The door of salvation is opened by receptivity to God’s humbling and convicting Spirit that is always already invading our space. This same Spirit, when recognized, calls for a “change of heart.” And if it is Christ who then leads people through the open door, who are we to be so certain about the limits on how, when or for whom he does this?
Without a sense that God steadfastly pursues and values all people, the basic human need to have clear-cut lines drawn between insiders and outsiders wins us over. Often though we aren’t even aware of this need, because the need itself can so easily be covered up by egoistic readings of the Bible.
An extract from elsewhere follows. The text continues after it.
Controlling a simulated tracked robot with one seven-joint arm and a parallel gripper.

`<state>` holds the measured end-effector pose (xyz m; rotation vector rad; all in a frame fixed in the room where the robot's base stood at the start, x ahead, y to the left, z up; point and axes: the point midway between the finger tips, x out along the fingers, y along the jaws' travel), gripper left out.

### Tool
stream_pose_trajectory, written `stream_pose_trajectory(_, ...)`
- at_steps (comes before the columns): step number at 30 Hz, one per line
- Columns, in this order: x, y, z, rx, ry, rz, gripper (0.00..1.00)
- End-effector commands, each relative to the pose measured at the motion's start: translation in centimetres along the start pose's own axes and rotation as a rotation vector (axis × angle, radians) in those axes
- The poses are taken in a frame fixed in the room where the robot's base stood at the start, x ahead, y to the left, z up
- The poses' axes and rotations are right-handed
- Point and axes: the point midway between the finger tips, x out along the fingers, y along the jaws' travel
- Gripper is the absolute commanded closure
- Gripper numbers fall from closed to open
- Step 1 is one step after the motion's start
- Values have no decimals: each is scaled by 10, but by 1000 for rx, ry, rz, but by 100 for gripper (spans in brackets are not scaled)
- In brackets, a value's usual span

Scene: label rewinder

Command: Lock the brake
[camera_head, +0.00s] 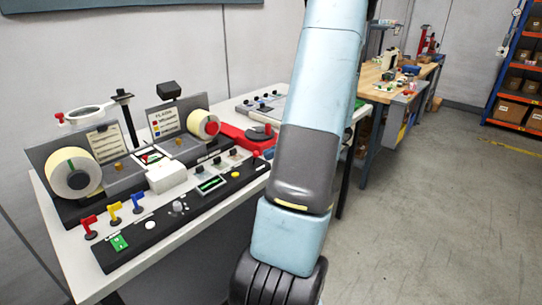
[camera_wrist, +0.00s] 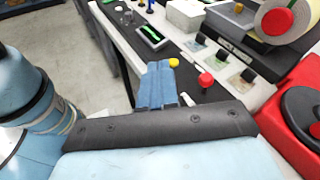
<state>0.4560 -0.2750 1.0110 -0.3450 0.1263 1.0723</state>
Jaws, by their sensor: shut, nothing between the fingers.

As any self-critical reading quickly shows, however, God likes to mess with our boundaries and gives us a different map. “The last will be first,” “the proud laid low”: insider-outsider distinctions are not just blurred; they are reversed. The formulas serving our insatiable drive for certainty and security are ultimately unsettled.
As I suggested before though, the question of non-Christian salvation nonetheless never entirely goes away. Obviously, we are in the realm of speculation at this point, but not outside the realm of biblical hope. In my judgment, to play it safe or plead utter ignorance by hiding behind some seemingly restrictivist texts is to risk missing the intensity of God’s love. This love has intensity that overflows from the center of the biblical narrative despite discrepancies. Conversely, to believe confidently in the redemption of the world with all its condemnable sin and blindness – with a biblically qualified sobriety and peace – is to keep oneself exposed to this intensity. In sum, Christians can go on repenting and believing, sharing and practicing the good news, trusting that, as Barth said, God’s “yes” will be bigger than our “no” – all the while letting God be God in the mission of redeeming humanity, history and creation.